- **AIM**
Word for word, repeat the lines of the records from the one containing "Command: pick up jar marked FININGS" through the last line, both included.

════

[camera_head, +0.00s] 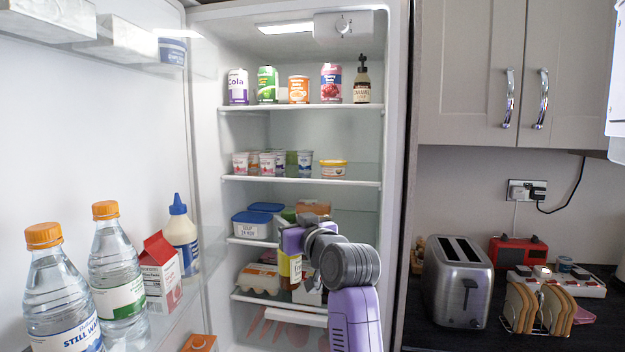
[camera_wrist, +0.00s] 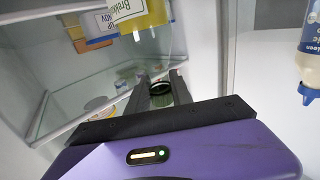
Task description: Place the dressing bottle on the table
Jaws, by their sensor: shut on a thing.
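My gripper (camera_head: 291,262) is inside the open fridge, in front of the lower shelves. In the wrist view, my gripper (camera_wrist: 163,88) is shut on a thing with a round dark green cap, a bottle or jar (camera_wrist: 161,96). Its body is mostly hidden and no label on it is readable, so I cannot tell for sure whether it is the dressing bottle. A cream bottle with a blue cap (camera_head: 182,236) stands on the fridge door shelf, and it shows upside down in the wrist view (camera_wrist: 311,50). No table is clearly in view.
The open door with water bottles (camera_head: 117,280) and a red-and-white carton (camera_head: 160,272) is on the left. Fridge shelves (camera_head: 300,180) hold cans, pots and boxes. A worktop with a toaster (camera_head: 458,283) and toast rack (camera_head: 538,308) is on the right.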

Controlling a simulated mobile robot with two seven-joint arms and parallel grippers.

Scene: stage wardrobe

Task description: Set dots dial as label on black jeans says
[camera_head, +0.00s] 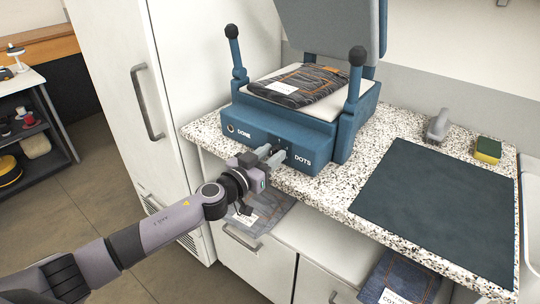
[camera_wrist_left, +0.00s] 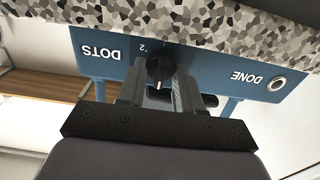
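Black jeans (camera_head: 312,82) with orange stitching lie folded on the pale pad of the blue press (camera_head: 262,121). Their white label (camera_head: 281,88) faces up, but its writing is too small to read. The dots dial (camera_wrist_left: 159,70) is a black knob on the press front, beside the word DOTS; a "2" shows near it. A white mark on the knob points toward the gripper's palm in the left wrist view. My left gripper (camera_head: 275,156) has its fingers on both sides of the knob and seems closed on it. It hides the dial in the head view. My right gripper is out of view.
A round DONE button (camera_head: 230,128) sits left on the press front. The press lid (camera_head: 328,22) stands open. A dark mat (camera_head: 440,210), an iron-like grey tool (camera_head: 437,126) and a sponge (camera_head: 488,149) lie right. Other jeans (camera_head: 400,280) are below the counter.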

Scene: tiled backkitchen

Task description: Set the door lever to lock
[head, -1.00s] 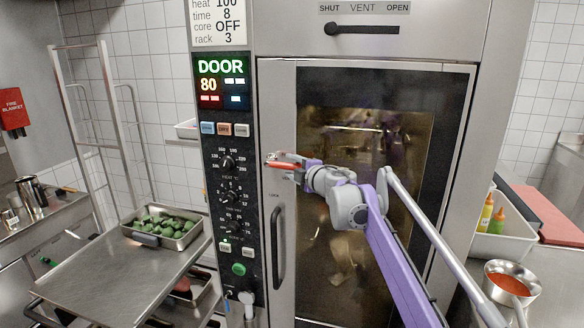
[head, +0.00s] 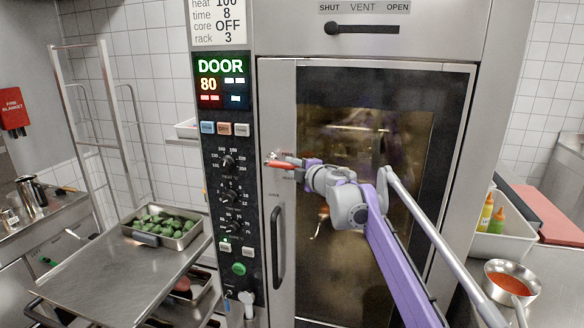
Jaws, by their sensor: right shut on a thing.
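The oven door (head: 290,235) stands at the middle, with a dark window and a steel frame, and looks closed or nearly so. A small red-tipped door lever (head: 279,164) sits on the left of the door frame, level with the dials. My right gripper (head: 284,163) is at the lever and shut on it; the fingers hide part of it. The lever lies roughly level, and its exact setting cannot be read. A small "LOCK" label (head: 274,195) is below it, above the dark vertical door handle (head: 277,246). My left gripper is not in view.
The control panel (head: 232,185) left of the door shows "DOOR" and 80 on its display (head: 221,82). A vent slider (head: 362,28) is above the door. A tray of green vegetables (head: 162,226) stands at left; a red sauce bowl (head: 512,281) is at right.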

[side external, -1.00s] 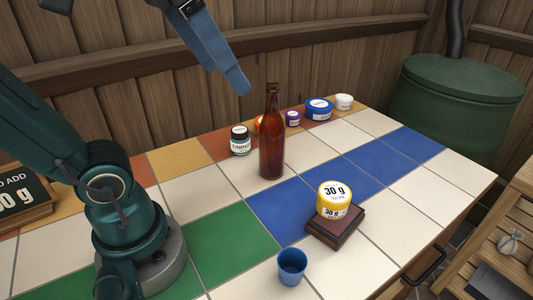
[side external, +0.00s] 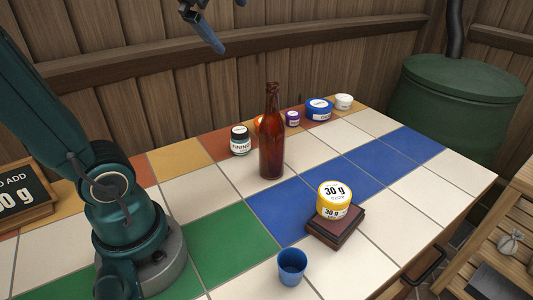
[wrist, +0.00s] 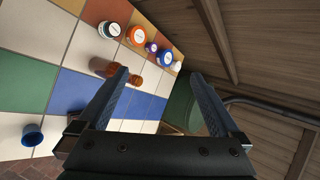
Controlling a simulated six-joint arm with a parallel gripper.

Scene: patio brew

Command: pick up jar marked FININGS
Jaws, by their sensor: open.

════

- **THE RESULT**
Command: pick up jar marked FININGS
Jaws, by their sensor: open.

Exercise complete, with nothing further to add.